The Agile Opera Project proposes five guiding principles to draw upon when hosting a Microlab:

  1. Participants as knowledge agents: Microlabs require the recruitment of participants from a wide field of disciplines and permits their flexible participation.
  2. Prioritisation of process over closure: Microlabs should prioritise the co-creation of new forms of knowledge over the creation of outputs or products.
  3. Privileging of space for speculation and reflection: Microlabs should be supportive, flexible and responsive to enable ideas and tentative propositions to be ‘floated’ within a space of dialogic encounter. Space for ‘thinking’ should be permitted for collective and individual self-reflexive thought and social interaction.

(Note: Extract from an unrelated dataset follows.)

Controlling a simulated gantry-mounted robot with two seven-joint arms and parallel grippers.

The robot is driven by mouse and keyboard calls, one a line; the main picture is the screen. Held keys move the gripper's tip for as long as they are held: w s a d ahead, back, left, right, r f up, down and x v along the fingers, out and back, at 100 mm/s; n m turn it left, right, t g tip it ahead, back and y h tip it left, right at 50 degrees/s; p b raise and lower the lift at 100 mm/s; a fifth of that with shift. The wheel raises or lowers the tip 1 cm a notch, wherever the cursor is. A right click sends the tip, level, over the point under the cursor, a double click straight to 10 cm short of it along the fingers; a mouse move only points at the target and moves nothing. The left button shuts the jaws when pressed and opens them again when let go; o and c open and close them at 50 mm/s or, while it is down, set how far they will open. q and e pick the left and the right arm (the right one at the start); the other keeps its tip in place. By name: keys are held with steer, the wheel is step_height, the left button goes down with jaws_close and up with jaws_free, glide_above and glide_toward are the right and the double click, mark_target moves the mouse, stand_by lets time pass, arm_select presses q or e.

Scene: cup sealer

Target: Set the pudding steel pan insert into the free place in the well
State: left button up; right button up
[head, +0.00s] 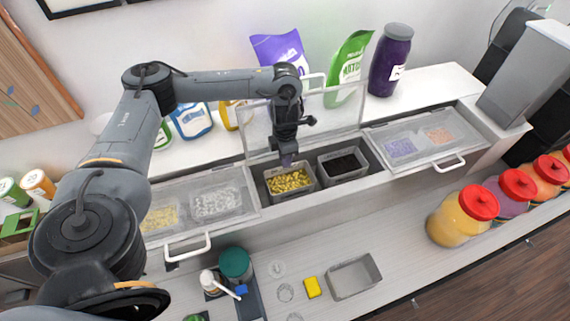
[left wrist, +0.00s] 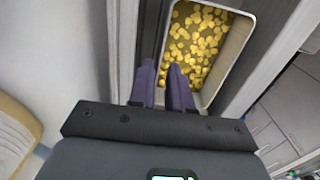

  4. Expanded repertoire of collaborative activities: Microlabs should draw on an expanded repertoire of activities, including discussion, creative play, mapping exercises, reflection and interaction.
  5. Co-creation of knowledge: Microlabs should be supportive, flexible and responsive, enabling participants to collectively contribute to determining processes and activities involved in the co-creation of knowledge.